The court also rejects analogy to two other recent Supreme Court decisions that favored employees in cases involving facially-neutral policies: Young v. United Parcel Serv., Inc., 135 S. Ct. 1338 (2015) (refusal to include pregnant employees in light-duty assignments) and EEOC v. Abercrombie & Fitch Stores, Inc., 135 S.Ct. 2028 (2015) (a grooming policy applied to a Muslim wearing a headscarft). In both cases, the panel reasons, the relevant statutes were written differently and more broadly.
Yet to hold that a Black woman’s hairstyle is not an ethnic characteristic blinkers reality. Even the panel recognizes implicitly that the hair-line is rather thin: under its rule, “discrimination on the basis of black hair texture (an immutable characteristic) is prohibited by Title VII, while adverse action on the basis of black hairstyle (a mutable choice) is not.”
Moreover, the Eleventh Circuit – without quite recognizing it – defined “race” more narrowly than § 1981 in Saint Francis College. Although that act defines “race” to include at a minimum physical characteristics, “[i]t is clear from our holding, however, that a distinctive physiognomy is not essential to qualify for § 1981 protection.”
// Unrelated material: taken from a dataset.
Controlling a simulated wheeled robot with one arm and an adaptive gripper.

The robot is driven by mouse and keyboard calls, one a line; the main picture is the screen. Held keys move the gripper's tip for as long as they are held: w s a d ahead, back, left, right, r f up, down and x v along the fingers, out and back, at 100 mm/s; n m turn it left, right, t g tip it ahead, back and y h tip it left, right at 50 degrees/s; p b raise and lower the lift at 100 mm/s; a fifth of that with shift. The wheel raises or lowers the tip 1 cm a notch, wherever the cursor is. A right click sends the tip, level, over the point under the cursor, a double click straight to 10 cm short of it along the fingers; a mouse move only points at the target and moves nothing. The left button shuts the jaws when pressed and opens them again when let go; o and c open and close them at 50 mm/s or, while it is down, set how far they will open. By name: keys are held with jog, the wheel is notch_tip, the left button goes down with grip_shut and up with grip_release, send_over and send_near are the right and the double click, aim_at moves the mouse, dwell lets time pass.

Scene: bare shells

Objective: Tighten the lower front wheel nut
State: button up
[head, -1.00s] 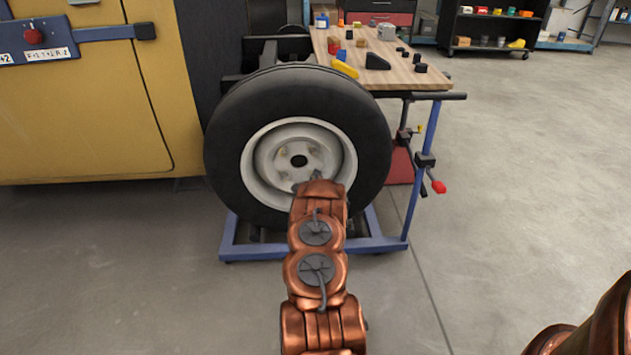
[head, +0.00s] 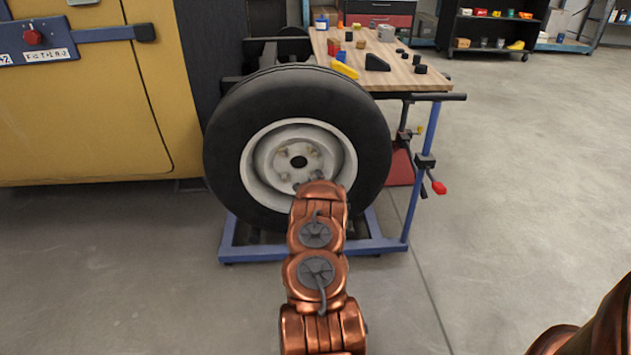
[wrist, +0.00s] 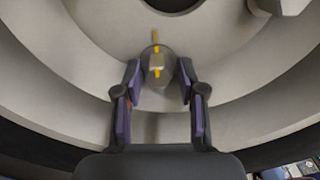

This decision should hardly be considered the end of the story, though. The Eleventh Circuit covers the federal district courts in just one part of the U.S. (the states of Georgia, Florida, and Alabama). And nearly every state has separate civil-rights statutes that may be interpreted more broadly. Ultimately, the Supreme Court should bring the Eleventh Circuit into line with the widespread lay understanding that hair – however worn – is a racial characteristic that should be protected by Title VII.